Palestrina utilized all means of polyphony in the Renaissance and converted these to a classical unity. He improved the choral song to a climax of a cappella style, often with multiple choirs. Significant for Palestrina is the exceptional care for perfect harmony, something that was reached by strict rules for use of consonants and dissonance. Tierces and sixths often have a harmonic function, and outer parts run in parallel tenths. Fixed connections between chords lend a clear structure to his works: a cadence finishes every part. Avoiding chromatics gave his works a solemn, mystical dignity. Palestrina avoided complicated rhythmic structures and had a preference for syllabic melodies. These characteristics caused the Palestrian style to be generally recognized as an idealized image of polyphonic a cappella music (the only kind of music to be allowed in the Sistine chapel), a style that set foot for a revival of unaccompanied choral music around 1900.

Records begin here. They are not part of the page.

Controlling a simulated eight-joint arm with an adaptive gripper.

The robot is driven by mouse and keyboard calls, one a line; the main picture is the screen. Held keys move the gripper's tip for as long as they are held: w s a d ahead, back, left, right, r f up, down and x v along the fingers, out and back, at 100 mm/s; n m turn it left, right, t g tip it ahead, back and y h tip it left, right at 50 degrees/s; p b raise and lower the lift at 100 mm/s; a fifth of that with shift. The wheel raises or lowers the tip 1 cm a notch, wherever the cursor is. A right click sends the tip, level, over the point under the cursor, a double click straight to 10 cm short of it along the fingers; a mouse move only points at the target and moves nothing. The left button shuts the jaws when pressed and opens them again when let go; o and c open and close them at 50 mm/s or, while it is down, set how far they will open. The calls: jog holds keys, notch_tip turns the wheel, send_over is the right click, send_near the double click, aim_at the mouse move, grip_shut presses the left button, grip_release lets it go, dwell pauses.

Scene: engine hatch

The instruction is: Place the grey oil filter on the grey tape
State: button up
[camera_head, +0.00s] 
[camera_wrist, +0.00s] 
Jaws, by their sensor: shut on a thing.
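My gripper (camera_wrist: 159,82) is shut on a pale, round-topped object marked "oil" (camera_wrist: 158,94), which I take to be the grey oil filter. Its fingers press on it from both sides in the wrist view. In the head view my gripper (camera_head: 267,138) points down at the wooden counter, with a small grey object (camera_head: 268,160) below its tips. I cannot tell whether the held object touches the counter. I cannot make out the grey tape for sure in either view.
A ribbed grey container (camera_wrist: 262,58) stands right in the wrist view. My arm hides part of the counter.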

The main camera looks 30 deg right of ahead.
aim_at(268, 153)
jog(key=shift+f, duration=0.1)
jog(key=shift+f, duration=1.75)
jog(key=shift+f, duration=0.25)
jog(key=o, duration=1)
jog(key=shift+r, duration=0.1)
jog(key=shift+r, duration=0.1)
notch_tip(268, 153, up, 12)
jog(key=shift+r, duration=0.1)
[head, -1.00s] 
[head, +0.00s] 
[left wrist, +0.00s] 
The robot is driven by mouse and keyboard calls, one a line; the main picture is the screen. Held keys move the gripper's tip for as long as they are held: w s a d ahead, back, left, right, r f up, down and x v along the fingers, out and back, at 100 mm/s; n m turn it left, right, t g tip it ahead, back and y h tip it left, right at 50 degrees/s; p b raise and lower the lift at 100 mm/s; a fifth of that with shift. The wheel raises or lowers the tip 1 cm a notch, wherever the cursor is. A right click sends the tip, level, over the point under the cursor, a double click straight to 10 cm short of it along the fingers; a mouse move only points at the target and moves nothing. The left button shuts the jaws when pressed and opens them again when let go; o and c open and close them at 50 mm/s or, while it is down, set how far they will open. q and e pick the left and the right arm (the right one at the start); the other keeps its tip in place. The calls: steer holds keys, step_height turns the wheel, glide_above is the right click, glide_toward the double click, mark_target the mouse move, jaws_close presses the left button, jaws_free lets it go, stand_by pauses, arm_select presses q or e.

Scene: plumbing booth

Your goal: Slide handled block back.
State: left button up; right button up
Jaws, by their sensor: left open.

Twenty-nine motets on the words from the Canticle of Canticles, brought Palestrina the title “Prince of Music”. Some of his most famous works were composed for the enthronement of Sixtus V: a five-part motet and Mass on the theme to the text “Tu es pastor ovium” and the Mass “Assumpta est Maria”. In the last years of his life Palestrina composed “Lamentations”, “Stabat Mater” and several litanies in honor of Blessed Virgin Mary. In total he composed 105 Masses, about 250 motets, and more than 100 sacred madrigals, psalms and hymns. His works are collected in thirty-three volumes. They’re edited by DeWitt, Espagne, Commer, and Haberl, and published by Breitkopf and Hartel.